### What this task involves
Extract each line bearing the word "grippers".

** start of Input rows **

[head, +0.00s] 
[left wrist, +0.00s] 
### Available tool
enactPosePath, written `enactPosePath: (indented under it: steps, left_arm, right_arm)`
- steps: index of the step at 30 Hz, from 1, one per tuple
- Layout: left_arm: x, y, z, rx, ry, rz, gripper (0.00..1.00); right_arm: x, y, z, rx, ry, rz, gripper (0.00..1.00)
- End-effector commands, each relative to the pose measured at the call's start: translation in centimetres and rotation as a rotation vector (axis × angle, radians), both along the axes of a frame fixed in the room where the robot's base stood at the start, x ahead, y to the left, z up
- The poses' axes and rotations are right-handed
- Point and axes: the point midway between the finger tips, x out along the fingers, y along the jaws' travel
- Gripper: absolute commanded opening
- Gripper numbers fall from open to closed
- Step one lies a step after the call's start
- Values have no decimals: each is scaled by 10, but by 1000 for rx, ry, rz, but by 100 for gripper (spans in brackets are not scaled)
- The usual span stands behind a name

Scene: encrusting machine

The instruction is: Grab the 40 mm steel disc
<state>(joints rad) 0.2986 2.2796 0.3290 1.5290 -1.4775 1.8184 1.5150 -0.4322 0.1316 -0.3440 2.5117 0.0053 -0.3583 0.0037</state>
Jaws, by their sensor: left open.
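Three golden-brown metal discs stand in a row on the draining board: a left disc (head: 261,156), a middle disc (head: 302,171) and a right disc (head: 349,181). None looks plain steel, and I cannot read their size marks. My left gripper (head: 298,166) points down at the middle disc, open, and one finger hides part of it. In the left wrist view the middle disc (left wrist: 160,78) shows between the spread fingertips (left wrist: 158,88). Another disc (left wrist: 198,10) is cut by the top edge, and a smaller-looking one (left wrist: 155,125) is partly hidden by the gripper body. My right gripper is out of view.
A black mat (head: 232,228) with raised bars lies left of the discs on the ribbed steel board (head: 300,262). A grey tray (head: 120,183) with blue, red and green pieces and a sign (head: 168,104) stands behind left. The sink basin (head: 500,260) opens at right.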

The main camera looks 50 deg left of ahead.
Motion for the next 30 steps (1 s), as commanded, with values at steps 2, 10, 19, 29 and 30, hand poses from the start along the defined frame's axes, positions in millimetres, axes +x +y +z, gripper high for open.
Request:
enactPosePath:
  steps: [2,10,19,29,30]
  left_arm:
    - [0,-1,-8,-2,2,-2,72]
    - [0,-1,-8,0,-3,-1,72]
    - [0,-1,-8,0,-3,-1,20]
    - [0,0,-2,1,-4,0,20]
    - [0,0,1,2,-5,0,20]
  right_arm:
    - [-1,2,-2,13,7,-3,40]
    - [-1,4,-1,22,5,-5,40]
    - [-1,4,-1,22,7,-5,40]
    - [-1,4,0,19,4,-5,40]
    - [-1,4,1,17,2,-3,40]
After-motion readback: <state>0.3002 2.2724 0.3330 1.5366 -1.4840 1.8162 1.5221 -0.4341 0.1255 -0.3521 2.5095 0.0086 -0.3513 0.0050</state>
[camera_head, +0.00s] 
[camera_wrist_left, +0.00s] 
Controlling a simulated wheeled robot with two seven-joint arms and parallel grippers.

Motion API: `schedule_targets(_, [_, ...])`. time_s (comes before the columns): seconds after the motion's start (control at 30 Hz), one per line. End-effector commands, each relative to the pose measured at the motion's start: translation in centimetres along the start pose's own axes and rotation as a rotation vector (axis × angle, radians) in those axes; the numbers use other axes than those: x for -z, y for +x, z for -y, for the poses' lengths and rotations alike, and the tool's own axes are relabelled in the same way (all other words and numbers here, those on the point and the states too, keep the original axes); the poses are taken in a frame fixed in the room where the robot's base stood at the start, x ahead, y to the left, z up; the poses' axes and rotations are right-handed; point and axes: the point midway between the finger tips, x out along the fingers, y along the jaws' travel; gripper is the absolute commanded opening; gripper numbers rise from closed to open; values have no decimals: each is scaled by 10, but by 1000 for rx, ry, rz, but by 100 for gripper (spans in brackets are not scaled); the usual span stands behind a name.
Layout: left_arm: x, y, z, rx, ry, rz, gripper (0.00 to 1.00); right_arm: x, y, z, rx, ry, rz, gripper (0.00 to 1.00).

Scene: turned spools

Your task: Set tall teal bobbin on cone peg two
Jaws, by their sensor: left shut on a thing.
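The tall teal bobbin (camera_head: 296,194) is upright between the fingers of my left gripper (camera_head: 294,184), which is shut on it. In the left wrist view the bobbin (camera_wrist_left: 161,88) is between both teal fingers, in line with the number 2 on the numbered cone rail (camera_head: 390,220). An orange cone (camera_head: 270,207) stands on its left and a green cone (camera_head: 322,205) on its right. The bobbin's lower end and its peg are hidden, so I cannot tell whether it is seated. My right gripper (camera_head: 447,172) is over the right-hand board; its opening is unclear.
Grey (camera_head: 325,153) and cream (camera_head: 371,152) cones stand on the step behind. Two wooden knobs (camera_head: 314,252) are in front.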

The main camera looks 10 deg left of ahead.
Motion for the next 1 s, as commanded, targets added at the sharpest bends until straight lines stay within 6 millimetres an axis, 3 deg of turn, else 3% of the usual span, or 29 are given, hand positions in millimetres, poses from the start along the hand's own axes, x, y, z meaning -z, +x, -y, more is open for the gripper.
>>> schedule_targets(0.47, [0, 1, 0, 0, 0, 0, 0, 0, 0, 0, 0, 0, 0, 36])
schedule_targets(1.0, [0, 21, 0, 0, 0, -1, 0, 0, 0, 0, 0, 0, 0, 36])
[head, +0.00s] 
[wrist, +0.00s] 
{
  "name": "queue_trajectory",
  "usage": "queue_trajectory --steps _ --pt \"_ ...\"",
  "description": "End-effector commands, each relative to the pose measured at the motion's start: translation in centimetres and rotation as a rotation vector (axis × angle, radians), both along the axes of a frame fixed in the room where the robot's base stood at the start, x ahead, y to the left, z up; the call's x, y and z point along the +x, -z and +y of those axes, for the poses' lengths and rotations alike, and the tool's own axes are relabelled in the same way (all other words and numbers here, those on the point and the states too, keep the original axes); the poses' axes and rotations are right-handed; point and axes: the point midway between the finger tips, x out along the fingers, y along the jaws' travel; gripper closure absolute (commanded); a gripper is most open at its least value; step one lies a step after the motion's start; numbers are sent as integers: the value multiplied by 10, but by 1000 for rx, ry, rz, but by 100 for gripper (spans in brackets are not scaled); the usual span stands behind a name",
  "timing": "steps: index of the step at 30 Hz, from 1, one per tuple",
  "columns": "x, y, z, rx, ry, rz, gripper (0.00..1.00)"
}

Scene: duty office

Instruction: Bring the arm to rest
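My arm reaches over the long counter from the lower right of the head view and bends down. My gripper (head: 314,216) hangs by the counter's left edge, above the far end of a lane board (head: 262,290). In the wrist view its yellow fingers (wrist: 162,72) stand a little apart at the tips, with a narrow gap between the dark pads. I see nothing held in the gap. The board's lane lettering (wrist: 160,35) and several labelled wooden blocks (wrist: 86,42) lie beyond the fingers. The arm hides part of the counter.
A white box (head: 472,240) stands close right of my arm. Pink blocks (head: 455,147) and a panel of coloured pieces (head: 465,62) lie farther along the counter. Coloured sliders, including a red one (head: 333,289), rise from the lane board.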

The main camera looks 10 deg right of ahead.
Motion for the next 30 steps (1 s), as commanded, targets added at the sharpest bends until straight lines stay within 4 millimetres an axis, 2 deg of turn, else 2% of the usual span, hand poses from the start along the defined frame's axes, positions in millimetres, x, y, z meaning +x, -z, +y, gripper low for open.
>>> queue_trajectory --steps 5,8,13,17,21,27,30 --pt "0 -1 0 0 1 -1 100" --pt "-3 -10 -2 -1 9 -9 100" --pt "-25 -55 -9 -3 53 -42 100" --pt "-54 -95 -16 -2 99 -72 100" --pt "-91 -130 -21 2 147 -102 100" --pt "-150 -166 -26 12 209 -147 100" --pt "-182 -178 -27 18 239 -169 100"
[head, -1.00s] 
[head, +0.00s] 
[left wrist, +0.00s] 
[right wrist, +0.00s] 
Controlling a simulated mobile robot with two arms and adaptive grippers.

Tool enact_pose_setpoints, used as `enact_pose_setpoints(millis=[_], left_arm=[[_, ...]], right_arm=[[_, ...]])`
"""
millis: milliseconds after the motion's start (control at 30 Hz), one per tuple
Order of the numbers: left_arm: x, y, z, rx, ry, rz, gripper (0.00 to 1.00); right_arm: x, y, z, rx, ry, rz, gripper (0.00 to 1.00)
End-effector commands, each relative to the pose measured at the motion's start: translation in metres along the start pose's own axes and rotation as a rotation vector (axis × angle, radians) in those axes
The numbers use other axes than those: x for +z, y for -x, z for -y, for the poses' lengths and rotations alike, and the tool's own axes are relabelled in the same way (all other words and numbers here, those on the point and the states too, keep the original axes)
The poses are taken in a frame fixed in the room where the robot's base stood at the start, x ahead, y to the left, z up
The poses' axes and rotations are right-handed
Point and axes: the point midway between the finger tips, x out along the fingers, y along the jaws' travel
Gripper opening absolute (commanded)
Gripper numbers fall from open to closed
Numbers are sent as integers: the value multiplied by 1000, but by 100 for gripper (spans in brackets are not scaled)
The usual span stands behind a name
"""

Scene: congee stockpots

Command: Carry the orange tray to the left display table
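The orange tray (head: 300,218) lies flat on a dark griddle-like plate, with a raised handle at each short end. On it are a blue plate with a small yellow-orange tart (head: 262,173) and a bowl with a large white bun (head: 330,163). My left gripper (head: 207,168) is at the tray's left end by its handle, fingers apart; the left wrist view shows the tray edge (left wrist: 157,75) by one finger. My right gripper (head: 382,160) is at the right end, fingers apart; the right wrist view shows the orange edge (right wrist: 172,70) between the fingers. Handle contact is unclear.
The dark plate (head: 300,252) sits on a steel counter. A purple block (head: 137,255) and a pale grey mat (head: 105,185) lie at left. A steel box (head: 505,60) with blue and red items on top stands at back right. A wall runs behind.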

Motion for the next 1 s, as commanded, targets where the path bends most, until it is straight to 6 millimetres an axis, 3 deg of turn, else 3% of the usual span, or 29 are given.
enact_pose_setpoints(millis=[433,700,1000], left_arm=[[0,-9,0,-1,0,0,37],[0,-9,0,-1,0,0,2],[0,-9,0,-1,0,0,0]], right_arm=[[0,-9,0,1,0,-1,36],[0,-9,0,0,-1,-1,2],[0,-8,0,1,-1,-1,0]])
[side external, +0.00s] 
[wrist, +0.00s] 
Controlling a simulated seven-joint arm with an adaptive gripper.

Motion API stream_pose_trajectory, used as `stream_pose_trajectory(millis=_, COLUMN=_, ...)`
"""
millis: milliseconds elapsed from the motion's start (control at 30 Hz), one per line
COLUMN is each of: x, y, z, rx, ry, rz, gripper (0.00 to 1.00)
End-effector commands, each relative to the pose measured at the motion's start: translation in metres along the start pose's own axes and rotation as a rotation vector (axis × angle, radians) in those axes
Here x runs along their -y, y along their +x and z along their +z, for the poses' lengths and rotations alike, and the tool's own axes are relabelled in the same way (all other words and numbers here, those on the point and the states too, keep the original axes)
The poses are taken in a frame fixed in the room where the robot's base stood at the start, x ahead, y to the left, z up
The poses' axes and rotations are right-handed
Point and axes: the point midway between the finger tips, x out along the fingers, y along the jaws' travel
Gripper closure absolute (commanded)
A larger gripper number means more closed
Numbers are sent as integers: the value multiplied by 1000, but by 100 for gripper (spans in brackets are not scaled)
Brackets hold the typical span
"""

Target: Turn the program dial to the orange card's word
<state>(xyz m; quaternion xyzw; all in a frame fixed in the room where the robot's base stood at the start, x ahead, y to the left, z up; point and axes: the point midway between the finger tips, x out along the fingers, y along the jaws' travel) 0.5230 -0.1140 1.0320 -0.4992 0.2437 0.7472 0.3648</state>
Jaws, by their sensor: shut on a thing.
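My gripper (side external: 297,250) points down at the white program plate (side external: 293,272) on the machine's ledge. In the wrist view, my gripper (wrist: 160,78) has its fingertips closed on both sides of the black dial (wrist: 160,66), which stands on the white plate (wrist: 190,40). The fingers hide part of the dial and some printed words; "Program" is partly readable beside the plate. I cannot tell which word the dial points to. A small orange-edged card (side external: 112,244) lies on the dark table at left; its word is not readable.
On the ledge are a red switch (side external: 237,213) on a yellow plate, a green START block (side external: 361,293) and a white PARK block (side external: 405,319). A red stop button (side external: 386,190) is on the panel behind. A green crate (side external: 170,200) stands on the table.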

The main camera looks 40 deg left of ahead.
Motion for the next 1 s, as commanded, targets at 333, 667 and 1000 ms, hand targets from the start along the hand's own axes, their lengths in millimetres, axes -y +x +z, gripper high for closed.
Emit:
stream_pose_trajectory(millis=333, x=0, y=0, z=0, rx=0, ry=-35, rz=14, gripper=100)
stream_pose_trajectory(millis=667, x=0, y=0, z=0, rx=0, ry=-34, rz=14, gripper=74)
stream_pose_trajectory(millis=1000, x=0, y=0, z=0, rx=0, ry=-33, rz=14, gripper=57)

** end of Input rows **

### Task result
Controlling a simulated wheeled robot with two seven-joint arms and parallel grippers.
Controlling a simulated mobile robot with two arms and adaptive grippers.

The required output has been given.